When the homicide is admitted, justification in self-defense, or excusable by reason of insanity, are almost invariably relied upon as defenses. Both of these defenses, as we gather from the briefs, were interposed in this case. The instructions of the court submitted the issue of murder and of manslaughter in the first degree and fully covered the law of self-defense and the defense of insanity. After a careful consideration of the whole case, we do not think the evidence required instructions upon the law of self-defense, and with greater reason we think that there is not even a pretense of insanity legitimately raised by the facts in evidence.
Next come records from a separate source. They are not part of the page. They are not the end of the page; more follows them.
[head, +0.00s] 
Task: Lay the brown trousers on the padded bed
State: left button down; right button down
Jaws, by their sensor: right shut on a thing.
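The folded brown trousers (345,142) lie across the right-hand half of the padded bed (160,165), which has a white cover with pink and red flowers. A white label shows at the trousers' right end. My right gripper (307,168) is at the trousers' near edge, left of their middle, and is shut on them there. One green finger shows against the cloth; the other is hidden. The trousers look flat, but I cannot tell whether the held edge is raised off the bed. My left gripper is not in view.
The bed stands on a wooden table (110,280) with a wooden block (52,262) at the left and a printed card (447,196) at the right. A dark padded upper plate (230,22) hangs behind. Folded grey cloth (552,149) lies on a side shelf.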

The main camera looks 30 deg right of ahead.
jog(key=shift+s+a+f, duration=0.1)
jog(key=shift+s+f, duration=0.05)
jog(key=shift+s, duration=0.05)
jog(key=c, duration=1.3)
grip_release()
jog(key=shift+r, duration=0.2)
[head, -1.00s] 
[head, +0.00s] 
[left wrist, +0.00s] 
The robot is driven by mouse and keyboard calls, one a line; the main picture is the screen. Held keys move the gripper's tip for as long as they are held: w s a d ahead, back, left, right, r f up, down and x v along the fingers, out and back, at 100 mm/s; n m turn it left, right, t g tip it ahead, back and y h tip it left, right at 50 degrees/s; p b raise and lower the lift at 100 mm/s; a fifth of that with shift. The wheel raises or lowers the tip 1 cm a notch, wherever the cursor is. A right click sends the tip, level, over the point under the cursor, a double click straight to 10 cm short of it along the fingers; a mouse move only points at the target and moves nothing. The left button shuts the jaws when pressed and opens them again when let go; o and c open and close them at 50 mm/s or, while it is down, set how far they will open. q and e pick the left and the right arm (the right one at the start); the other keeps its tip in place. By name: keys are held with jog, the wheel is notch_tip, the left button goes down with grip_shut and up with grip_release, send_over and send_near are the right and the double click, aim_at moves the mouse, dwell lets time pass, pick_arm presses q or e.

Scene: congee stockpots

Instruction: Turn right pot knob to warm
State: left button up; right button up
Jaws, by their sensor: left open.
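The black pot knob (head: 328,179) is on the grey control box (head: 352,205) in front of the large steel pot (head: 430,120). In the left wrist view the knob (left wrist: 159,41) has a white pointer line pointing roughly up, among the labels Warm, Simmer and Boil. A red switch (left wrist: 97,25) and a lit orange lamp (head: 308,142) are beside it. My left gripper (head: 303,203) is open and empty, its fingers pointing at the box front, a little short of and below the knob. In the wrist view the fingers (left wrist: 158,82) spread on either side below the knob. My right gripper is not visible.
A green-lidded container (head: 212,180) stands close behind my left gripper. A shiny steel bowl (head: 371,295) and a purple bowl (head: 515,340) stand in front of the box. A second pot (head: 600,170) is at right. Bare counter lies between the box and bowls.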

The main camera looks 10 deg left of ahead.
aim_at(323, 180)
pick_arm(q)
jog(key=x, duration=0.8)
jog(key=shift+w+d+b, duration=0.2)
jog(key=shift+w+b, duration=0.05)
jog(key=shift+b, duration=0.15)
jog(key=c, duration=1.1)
On the contrary, they clearly negative such defense.
It is evident, if the defendant's mind was affected, it was the result of his voluntary intoxication.
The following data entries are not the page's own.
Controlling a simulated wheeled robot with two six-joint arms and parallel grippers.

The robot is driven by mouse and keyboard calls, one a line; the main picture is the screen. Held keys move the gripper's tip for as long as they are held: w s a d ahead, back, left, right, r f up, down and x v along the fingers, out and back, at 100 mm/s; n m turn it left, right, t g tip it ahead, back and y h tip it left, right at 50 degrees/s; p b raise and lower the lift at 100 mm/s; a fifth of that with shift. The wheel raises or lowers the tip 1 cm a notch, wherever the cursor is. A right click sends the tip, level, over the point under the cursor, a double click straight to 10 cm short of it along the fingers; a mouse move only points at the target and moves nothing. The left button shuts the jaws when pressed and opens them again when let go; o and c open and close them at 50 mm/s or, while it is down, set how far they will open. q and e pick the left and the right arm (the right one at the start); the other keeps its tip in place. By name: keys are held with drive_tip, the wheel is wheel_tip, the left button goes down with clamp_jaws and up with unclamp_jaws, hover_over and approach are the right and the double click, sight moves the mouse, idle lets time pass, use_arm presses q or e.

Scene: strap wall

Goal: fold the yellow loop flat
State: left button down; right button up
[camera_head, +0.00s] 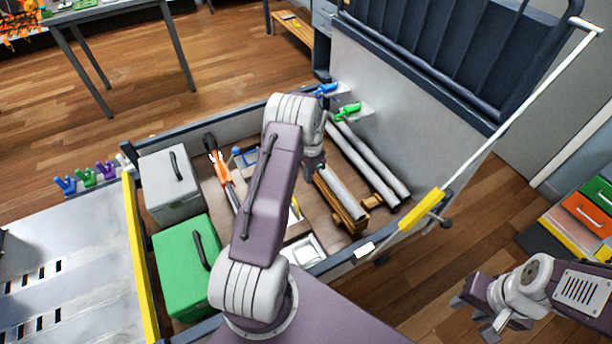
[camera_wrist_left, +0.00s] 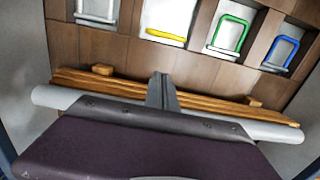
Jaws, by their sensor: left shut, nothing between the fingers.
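The yellow loop (camera_wrist_left: 166,37) is at the lower edge of a pale plate on brown boards, at the top of the left wrist view. It shows mainly as a thin bar, and I cannot tell how far it stands out from the plate. In the head view a small yellow piece (camera_head: 295,208) shows beside my left arm, mostly hidden. My left gripper (camera_wrist_left: 162,88) is shut and empty, apart from the loop, over a wooden rail. My right gripper (camera_head: 474,312) is open and empty at the lower right of the head view, far from the loop.
A grey loop (camera_wrist_left: 97,14), a green loop (camera_wrist_left: 232,35) and a blue loop (camera_wrist_left: 281,53) flank the yellow one. A wooden rail (camera_wrist_left: 90,80) and a pale tube (camera_wrist_left: 270,131) lie near my left gripper. Green (camera_head: 182,262) and grey (camera_head: 168,182) boxes stand left of my arm.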

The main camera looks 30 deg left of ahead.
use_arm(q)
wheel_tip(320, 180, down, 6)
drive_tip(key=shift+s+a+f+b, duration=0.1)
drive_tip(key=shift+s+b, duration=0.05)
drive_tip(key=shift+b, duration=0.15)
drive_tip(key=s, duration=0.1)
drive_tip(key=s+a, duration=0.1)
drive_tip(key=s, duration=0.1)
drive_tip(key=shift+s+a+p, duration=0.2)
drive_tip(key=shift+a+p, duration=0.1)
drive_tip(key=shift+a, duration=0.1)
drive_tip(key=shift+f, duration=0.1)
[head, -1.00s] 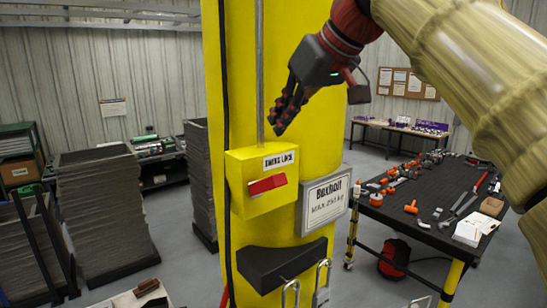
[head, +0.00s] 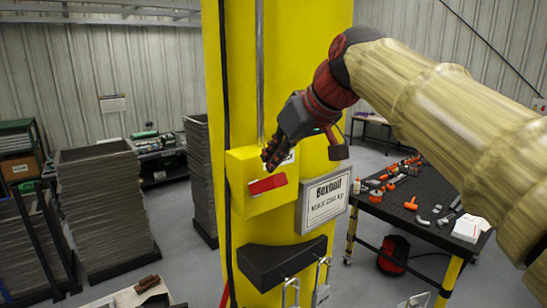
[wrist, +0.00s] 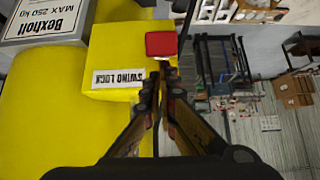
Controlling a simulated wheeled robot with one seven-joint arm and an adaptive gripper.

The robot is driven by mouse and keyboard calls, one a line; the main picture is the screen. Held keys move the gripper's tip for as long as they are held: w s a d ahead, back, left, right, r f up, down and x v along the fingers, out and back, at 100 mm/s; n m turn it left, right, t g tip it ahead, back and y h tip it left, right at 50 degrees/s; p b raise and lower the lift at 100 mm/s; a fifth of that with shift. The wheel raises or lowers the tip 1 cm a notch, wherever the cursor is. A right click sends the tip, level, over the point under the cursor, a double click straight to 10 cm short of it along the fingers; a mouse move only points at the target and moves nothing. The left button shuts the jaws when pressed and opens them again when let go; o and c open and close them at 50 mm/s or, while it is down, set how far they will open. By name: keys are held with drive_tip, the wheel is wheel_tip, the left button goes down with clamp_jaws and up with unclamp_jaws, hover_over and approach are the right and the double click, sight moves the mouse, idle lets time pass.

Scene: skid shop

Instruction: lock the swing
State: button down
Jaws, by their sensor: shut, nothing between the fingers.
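The yellow swing lock box (head: 258,205) is fixed to the front of the yellow column. Its red handle (head: 268,184) lies nearly level, tilted slightly, across the box's front face. My gripper (head: 268,160) is shut and empty just in front of the box's upper part, covering most of its label. In the wrist view the shut fingers (wrist: 161,85) reach toward the red handle (wrist: 161,44), whose end shows just beyond the tips. The label reading "SWING LOCK" (wrist: 119,78) is upside down there, left of the fingers. I cannot tell whether the fingertips touch the box.
A dark bracket (head: 280,262) with hanging padlocks (head: 322,285) juts out below. A black tool table (head: 415,200) stands at right, and stacked grey trays (head: 100,205) stand at left.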

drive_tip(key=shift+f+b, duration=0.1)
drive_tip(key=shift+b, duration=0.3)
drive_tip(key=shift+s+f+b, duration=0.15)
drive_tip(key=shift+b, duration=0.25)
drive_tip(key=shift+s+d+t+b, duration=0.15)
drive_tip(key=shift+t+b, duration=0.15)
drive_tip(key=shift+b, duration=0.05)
The principle is everywhere recognized that voluntary intoxication is no justification or excuse for crime, and is no excuse for homicide, though carried to the extent of producing incapacity to control the mind and will.
Our Penal Code provides:
"No act committed by a person while in a state of voluntary intoxication shall be deemed less criminal by reason of his having been in such condition." Section 2095, Rev. Laws 1910.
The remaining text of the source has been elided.